> _Exercise_
Each line should be copied exactly.

> _Data block_
○ ○ ○ ○ ○ ○ ○

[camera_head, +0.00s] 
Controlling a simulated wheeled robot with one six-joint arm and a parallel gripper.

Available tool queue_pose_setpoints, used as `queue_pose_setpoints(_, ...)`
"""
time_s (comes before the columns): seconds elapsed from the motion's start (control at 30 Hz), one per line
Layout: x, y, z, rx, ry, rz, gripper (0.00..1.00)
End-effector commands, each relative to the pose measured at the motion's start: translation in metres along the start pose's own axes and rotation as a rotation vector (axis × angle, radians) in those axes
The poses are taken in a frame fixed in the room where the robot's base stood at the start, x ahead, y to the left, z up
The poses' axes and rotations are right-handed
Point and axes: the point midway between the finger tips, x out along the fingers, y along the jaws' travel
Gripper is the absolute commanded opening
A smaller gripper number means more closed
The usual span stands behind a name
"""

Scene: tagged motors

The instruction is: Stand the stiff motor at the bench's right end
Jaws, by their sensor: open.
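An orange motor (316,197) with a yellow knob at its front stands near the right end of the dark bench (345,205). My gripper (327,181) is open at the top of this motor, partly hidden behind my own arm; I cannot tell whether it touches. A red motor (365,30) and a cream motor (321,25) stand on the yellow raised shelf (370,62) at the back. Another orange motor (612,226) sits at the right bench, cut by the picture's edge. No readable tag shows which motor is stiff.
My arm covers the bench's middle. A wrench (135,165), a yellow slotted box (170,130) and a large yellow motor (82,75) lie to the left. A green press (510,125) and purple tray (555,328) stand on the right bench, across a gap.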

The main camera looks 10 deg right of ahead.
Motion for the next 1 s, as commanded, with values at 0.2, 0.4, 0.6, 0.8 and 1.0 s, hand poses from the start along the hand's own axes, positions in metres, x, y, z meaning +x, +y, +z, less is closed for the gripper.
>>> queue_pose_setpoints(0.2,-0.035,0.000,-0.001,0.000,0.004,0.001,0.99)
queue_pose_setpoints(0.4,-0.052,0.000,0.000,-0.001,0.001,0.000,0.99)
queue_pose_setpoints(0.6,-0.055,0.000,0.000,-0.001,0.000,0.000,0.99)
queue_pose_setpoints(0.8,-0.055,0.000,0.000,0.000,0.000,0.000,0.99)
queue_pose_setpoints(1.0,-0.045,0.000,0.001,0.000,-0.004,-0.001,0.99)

○ ○ ○ ○ ○ ○ ○

> _Task response_
[camera_head, +0.00s] 
Controlling a simulated wheeled robot with one six-joint arm and a parallel gripper.

Available tool queue_pose_setpoints, used as `queue_pose_setpoints(_, ...)`
"""
time_s (comes before the columns): seconds elapsed from the motion's start (control at 30 Hz), one per line
Layout: x, y, z, rx, ry, rz, gripper (0.00..1.00)
End-effector commands, each relative to the pose measured at the motion's start: translation in metres along the start pose's own axes and rotation as a rotation vector (axis × angle, radians) in those axes
The poses are taken in a frame fixed in the room where the robot's base stood at the start, x ahead, y to the left, z up
The poses' axes and rotations are right-handed
Point and axes: the point midway between the finger tips, x out along the fingers, y along the jaws' travel
Gripper is the absolute commanded opening
A smaller gripper number means more closed
The usual span stands behind a name
"""

Scene: tagged motors

The instruction is: Stand the stiff motor at the bench's right end
Jaws, by their sensor: open.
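An orange motor (316,197) with a yellow knob at its front stands near the right end of the dark bench (345,205). My gripper (327,181) is open at the top of this motor, partly hidden behind my own arm; I cannot tell whether it touches. A red motor (365,30) and a cream motor (321,25) stand on the yellow raised shelf (370,62) at the back. Another orange motor (612,226) sits at the right bench, cut by the picture's edge. No readable tag shows which motor is stiff.
My arm covers the bench's middle. A wrench (135,165), a yellow slotted box (170,130) and a large yellow motor (82,75) lie to the left. A green press (510,125) and purple tray (555,328) stand on the right bench, across a gap.

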The main camera looks 10 deg right of ahead.
Motion for the next 1 s, as commanded, with values at 0.2, 0.4, 0.6, 0.8 and 1.0 s, hand poses from the start along the hand's own axes, positions in metres, x, y, z meaning +x, +y, +z, less is closed for the gripper.
>>> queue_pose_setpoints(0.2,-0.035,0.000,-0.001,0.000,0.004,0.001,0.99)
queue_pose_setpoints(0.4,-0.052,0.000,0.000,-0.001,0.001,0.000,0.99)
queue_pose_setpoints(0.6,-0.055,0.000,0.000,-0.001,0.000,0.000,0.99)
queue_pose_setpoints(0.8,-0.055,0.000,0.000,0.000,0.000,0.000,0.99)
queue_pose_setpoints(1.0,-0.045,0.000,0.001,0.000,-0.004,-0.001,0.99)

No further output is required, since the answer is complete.